I just think it's -- to me it's not about picking one person, it's about making sure that it's truly not just a core value that sits on a wall somewhere, growth mindset, but it's something that we truly live.

We always say that celebrate what you want to see more of and have accountability and don't allow the things that you don't want in your boat, so to speak. I think we want to celebrate growth all the time. I just want it to be not something that we give lip service to or a part of our mission statement, but it's a part of our behavioral habits all the time.

I think the fact that I can't really pick somebody out totally says that they're doing a pretty good job of that.

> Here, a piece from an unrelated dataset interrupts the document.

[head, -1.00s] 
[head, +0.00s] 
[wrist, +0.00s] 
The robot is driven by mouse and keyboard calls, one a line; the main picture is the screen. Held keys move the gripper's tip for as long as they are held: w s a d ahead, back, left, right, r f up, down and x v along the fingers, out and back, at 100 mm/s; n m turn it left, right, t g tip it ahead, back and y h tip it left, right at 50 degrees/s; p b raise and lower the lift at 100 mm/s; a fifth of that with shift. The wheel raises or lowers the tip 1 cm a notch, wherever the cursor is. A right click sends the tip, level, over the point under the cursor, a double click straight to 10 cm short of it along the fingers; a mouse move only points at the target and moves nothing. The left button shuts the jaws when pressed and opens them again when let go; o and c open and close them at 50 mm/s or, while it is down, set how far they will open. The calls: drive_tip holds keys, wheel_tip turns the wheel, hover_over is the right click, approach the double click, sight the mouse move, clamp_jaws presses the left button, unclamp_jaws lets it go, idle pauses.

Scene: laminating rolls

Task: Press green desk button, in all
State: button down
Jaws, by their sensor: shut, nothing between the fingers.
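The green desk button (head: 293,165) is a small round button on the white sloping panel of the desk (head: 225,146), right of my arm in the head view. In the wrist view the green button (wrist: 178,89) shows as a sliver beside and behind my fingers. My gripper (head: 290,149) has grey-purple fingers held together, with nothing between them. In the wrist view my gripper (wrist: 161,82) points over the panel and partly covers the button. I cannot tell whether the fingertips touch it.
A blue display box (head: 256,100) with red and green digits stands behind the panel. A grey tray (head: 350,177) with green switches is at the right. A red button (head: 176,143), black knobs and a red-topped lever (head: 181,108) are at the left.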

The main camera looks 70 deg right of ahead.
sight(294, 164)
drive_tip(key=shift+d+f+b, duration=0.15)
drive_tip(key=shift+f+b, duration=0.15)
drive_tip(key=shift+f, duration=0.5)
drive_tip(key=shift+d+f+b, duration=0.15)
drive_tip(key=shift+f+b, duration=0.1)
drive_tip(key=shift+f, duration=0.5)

Q. One more thing about Oklahoma State. You look at the numbers individually, their one and two year post presence. Akot is, I think, sixth in the nation in field goal percentage. Is there anything she does against bigger opponents that you've seen that makes her crafty?

CORI CLOSE: Well, she's not usually catching the ball in the -- well, we call it the war zone or at the rim. She's catching it in that high post area, and then she's really attacking downhill from that point, or she's really getting it off of rolls in their pick-and-roll offense, where she's getting pocket passes, where she can use her mobility. It's not a back to the basket hit you kind of thing. It's getting her on the move, which really plays to her strengths.

I think she's just really crafty. She's really got good footwork. She knows how to sort of avoid shot blockers. I think she's a really solid player. They've got some players -- you talked about her efficiency in the numbers. No. 6 has got -- 67 percent of her shots are midrange. Analytics would tell you that's not great, but she makes 50 percent of them. Now all of a sudden it's really good. She's so efficient. That forces you to play a little bit differently in the pick-and-roll when she's involved.

They have a lot of players who know who they are and where they're at their best, and they play to those strengths really well.